In case you haven't heard, Ford's redesigned 2015 F-150 will have aluminum body panels — part of what helps save the light-duty pickup truck up to 700 pounds (crew cab versus crew cab) compared to its steel-bodied predecessor. The results should be a boon for fuel economy, but we noted Jan. 21 that concerns persist for insurance and repair costs.

2015 Ford F-150: Everything You Need to Know

Now Ford is recommending that repair shops get the proper certification to fix its upcoming aluminum-bodied truck. The Detroit News reports the Dearborn, Mich., automaker suggested to its dealers at the just-concluded 2014 National Automobile Dealers Association conference that, in order to best serve their customers, their repair shops should get certification to fix the half-ton pickup truck. According to the article, certification could cost between $30,000 to $50,000 for tooling upgrades, but Ford will chip in $10,000. We should note that Ford does not require the certification, nor does it withhold any parts, training or repair information if a dealership or repair facility chooses not to participate in the program. 

What does that mean to potential shoppers for the new F-150? The F-Series is far and away Ford's best-selling model, and Ford expects most dealers to be certified in order to promote the fact to their customers. Ford told the newspaper that up to 80 percent of repair work on its current lineup is done at independent shops, not Ford dealers. The certification process could move more of that business back to the automaker's dealers for the F-150 — but that will depend on how many of them decide to certify and how truck buyers respond to the new pickup. 

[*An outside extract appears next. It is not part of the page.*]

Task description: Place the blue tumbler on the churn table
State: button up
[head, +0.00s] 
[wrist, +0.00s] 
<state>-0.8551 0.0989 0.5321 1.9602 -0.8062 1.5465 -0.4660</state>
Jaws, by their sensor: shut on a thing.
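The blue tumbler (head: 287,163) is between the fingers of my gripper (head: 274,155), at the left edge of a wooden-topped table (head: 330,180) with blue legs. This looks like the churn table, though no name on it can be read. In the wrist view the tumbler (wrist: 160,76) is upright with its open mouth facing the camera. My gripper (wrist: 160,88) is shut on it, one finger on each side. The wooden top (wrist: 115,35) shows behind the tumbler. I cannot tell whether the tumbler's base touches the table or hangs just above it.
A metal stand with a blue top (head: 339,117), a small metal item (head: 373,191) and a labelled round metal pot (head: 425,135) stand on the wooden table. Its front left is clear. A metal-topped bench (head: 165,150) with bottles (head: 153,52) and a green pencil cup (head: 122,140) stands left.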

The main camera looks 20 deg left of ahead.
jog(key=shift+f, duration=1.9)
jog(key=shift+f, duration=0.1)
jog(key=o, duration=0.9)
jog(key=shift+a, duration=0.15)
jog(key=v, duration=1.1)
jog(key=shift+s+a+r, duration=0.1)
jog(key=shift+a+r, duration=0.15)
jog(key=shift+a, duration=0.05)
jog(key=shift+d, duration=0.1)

The 2015 Ford F-150 goes on sale late this year.

(Editor's Note: This story has been modified on 1/29/13 to more accurately reflect the issues surrounding the Ford certification program regarding aluminum body repairs.)

 

1 Saving Weight II (2)

 

11 Detroit Auto Show

Comments

What a pain in the ass

The front end looks horrible. It reminds me my silver Hitachi Boom Box from 80's.

That is one fine looking truck! The certification is only for body shops and those will only be needed following an accident. Insurance may go up a bit but the savings in fuel should more than offset that cost increase. Once again, Ford takes a beautiful and tough truck and makes it even better.

The bottom picture is the front end of the XLT. The best looking grill so far in my opinion, and probably the closest to resembling the Atlas Concept.

Part of me wonders if Ford should have gradually incorporated aluminum into their trucks. Do it over time to give the people that have to work on them some space to get the right tools and know how to fix the truck. And I'm talking mostly about the independent shops that work on vehicles. I've always hated buying a tool for one purpose and one purpose only. All in all, i think things will work out over time.

Yeah, it would be something to consider before purchasing the truck. Would the hassle factor be too much?

Ford is slowly backing itself into a corner here. This isn't looking good.
80% F150 owners fix their trucks outside Ford's dealers. There is a reason for that. COSTS. And on top of that fixing your truck at dealer doesn't always translates itself into better work done on your vehicle.

Dealer rates + aluminum repair = even higher cost of repair.

$10K incentive is for Ford dealers ONLY. Not independent shops.

Ford has kept it's F150 the same for ages always citing truck owners not wanting radical changes. What they do? They go against what they preached for years. I think Ford has shot itself in the foot here.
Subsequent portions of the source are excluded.